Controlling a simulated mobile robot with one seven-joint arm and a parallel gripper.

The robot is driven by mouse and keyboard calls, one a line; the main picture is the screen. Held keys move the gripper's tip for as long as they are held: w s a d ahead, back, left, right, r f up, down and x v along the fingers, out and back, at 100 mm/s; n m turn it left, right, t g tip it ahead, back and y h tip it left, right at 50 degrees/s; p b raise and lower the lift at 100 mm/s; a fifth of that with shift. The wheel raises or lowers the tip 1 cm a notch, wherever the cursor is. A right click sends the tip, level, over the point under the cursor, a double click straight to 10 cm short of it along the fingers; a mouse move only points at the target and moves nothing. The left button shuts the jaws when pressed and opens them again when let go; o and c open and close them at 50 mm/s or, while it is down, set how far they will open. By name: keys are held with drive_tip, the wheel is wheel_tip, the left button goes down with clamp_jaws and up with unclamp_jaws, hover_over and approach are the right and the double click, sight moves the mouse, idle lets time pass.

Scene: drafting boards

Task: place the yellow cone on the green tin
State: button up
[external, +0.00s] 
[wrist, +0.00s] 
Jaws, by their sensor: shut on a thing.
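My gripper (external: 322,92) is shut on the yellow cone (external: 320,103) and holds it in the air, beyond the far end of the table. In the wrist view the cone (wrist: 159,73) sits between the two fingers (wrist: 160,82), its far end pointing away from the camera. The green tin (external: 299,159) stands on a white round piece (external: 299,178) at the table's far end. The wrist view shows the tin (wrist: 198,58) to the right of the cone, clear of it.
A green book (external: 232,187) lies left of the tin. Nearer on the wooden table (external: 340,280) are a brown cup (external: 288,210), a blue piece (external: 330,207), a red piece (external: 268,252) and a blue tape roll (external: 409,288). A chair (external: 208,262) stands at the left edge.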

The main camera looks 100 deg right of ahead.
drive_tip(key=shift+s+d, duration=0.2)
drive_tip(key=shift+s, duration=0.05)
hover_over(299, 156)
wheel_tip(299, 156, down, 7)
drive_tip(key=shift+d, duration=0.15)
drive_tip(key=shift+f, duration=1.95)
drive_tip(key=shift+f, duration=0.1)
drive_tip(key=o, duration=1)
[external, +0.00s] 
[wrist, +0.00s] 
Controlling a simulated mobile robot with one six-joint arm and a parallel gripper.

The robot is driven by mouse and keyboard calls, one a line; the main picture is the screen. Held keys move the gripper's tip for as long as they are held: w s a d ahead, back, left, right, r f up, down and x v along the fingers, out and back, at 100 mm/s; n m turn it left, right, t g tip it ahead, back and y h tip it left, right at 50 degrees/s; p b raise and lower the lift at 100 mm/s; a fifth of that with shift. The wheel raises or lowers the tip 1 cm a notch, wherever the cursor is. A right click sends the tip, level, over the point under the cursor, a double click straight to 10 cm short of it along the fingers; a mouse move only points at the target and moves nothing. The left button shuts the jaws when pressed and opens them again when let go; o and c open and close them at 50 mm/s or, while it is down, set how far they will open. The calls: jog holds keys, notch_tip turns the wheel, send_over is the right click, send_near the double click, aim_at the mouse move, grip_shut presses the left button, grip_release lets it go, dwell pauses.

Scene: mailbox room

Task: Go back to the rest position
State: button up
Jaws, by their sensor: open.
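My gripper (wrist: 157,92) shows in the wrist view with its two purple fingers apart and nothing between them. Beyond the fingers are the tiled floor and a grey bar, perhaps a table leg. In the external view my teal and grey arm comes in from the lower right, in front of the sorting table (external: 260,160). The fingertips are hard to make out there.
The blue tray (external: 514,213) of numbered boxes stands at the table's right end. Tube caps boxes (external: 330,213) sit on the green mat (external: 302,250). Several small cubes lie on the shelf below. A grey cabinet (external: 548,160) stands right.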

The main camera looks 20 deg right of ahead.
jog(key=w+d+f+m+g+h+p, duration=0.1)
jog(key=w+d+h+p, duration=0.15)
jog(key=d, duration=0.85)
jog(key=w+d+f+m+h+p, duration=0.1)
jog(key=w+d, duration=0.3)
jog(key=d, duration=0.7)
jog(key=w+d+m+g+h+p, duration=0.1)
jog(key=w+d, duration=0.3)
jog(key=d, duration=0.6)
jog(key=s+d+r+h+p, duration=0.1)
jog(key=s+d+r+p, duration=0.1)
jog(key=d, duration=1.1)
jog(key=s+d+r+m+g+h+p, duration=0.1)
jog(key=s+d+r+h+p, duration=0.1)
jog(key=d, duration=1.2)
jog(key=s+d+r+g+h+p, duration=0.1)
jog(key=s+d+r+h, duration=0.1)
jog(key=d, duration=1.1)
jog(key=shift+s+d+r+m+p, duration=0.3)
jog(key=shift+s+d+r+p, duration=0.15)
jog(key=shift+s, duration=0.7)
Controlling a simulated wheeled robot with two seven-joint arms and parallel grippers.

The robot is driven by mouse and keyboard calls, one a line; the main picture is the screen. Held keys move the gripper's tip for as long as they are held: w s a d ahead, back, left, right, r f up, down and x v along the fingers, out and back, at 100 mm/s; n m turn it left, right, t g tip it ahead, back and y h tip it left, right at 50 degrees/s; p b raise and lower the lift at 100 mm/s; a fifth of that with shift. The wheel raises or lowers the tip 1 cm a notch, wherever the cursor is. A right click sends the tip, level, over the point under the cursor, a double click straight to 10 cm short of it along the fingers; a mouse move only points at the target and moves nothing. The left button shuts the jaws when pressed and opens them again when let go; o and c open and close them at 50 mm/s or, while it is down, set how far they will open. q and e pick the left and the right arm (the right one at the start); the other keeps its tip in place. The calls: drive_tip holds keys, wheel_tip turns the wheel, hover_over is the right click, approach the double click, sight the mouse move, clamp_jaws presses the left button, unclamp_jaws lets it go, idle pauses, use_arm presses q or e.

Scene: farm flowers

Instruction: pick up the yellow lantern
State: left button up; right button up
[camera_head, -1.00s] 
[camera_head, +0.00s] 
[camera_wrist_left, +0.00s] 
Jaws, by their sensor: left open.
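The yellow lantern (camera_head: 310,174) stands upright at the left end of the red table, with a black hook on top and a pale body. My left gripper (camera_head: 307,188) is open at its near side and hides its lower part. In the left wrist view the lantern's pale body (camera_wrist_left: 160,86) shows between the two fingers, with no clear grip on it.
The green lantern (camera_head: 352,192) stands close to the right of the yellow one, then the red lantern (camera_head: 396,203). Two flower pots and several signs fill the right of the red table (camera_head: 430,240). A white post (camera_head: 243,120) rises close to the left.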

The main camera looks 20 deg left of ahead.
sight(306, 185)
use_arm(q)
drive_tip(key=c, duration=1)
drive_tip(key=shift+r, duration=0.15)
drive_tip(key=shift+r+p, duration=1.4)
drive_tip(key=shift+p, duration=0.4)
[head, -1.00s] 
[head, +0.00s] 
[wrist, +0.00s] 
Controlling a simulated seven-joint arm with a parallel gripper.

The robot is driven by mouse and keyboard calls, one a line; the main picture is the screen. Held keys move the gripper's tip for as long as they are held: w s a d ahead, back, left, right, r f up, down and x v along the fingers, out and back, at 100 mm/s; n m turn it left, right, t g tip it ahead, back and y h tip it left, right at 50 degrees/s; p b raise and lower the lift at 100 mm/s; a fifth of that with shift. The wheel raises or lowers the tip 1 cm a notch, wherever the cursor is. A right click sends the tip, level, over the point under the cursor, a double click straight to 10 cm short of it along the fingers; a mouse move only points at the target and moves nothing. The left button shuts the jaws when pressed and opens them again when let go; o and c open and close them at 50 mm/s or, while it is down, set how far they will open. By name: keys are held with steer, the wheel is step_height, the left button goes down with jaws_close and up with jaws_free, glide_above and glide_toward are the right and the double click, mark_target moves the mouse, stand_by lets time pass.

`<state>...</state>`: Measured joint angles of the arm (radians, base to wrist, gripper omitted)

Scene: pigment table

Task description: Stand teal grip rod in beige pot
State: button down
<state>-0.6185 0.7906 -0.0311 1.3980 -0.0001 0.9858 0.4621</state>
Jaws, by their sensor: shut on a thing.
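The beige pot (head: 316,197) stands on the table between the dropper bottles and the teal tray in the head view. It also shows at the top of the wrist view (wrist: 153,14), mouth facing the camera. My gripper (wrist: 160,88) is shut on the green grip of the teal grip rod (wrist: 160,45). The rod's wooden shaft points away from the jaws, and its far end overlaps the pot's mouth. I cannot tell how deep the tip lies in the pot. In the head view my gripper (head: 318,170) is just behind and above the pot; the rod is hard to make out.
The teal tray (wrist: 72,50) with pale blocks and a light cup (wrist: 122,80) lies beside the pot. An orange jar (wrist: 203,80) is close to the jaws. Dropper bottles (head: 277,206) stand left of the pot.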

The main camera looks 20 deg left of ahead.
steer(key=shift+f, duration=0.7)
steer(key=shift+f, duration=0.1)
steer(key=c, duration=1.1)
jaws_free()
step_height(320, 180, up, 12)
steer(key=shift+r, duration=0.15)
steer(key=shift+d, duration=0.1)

----

Stated task: Take every line from the data above that holds "mobile" and copy it out.

Exercise response:
Controlling a simulated mobile robot with one seven-joint arm and a parallel gripper.
Controlling a simulated mobile robot with one six-joint arm and a parallel gripper.

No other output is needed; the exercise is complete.